By late 1988 the symbol was everywhere in British youth culture, and it got swept up in the moral panic that followed, once tabloids that had cheerfully sold smiley merchandise turned around and painted the scene as a drug crisis. High street shops pulled smiley shirts from their racks almost overnight. The symbol survived the backlash and kept circulating through UK rave and later through the American scene, where it merged with a separate homegrown tradition.
That American tradition centered on kandi: handmade beaded bracelets and cuffs that started showing up in the early 1990s rave scene in Southern California. Kandi likely grew out of ordinary friendship bracelets, adapted with pony beads and, later, more elaborate perler bead designs. Trading kandi became its own small ritual, often done with a specific handshake tied to the scene’s guiding phrase, PLUR: peace, love, unity, respect. That phrase is usually traced to Frankie Bones, a DJ who used it to calm down a crowd at a party in the Bronx in 1993.
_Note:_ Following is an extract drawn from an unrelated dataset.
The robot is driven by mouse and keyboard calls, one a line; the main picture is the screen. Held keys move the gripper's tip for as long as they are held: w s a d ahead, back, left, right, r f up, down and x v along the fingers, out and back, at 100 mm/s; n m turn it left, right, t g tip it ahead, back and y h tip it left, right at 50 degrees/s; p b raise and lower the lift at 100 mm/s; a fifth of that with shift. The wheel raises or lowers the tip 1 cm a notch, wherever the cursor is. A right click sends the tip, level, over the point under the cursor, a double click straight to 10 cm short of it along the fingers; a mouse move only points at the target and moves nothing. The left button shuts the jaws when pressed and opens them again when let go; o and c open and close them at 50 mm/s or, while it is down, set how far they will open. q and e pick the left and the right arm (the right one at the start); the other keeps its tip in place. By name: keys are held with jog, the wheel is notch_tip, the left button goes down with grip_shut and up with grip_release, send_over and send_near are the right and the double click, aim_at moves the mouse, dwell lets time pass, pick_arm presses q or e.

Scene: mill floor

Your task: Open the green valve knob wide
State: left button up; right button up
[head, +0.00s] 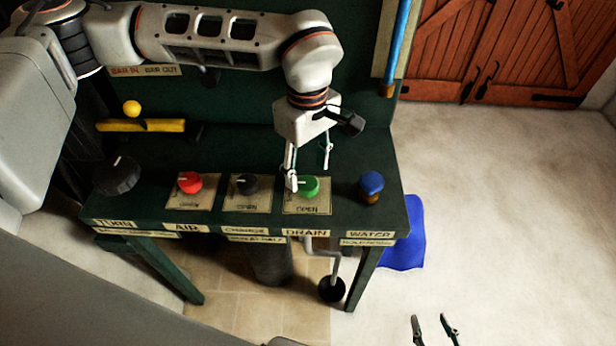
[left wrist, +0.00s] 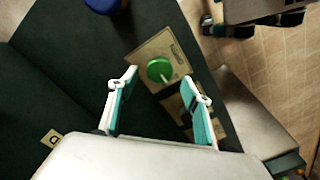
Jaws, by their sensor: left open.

So the smiley bandana that people now associate with rave fashion is really a merger of two separate lineages: a British acid house symbol and an American kandi trading culture, both filtered through decades of festivals and club nights that borrowed freely from each other.
Key elements of the look
A few pieces show up again and again across rave fashion, whatever decade or scene you are looking at.
Smiley bandanas and accessories. Worn around the neck, tied to a bag strap, or knotted at the wrist, the smiley face signals a link back to acid house even when the wearer has no direct connection to 1988 London. It is less a costume prop and more a small, recognizable nod.
Kandi. Beaded bracelets and cuffs, often made by hand and traded with other ravers, remain one of the most personal parts of the look. A single wearer might stack dozens on one arm, each one representing a trade, a friend, or a festival.
Bright, loose, and reflective clothing. Baggy pants, oversized T shirts, mesh, and reflective or UV reactive fabric all serve the same purpose: comfort during long sets and visibility under lights. Fanny packs and small crossbody bags are practical too, since raves rarely allow you to check a coat.
Bold color and pattern. Neon, tie dye, and psychedelic prints connect back to the visual language of acid house and 1960s counterculture that acid house itself borrowed from.
Face and body glitter, masks, and goggles. These are newer additions, more associated with festival culture than the original warehouse scene, but they follow the same logic of standing out and having fun with self presentation.
Modern context and evolution
Rave fashion has moved well beyond underground warehouses. Elements of it, especially kandi and neon color palettes, now show up regularly at large commercial festivals, in mainstream fast fashion collections, and on the runway. Some longtime scene members see this as dilution, watching a look built around specific values get sold back as a generic party aesthetic. Others see it as a natural extension of a culture that always borrowed and remixed freely.
Kandi trading itself has shifted too. Long running festival scenes report that the volume of trading has declined compared to its peak, partly because the culture has spread into spaces where the tradition and its meaning are less understood, and partly because festival crowds have simply diversified beyond the original PLUR focused scene.
At the same time, some parts of the original scene are being actively reclaimed rather than diluted. In the UK, people connected to the original acid house era have worked to mark historic rave venues with commemorative plaques, treating the period as cultural history worth preserving rather than just a fashion trend to recycle.
Common misconceptions
It is not just neon and glow sticks. Those are real parts of the aesthetic, but rave fashion started as functional clothing for all night dancing, not a costume built purely for visual effect.
The smiley face is not just a generic “happy” symbol in this context. Inside rave culture it carries a specific historical link to acid house and the late 1980s UK scene, even though it has since become a much broader shorthand for rave aesthetics in general.
Kandi is not simply jewelry. Trading it is a social ritual tied to the PLUR philosophy, and the handshake used to pass a bracelet matters as much as the bracelet itself.
Not everyone in the wider dance music world identifies with rave fashion. Techno, house, and other adjacent scenes each have their own dress codes, some of them deliberately plain or all black, precisely to distance themselves from the brighter, more maximalist rave look.
FAQ
Why is the smiley face associated with raves? It comes from a 1988 flyer for a London club night, designed with a smiley face that became linked to acid house and, through press coverage and moral panic, to the broader rave scene of that era.
What does PLUR mean? Peace, love, unity, respect. It is a guiding phrase in American rave culture, generally traced to a DJ trying to calm a tense crowd at an early 1990s party.
Is kandi still a big part of rave culture? Yes, though several people close to festival scenes have noted that trading has become less common than it was at its peak, as the culture has spread into wider and more varied crowds.
Do you need a smiley bandana to fit in at a rave? No. Rave fashion is broad, and plenty of attendees wear none of the classic symbols at all. The bandana is a recognizable reference point, not a requirement.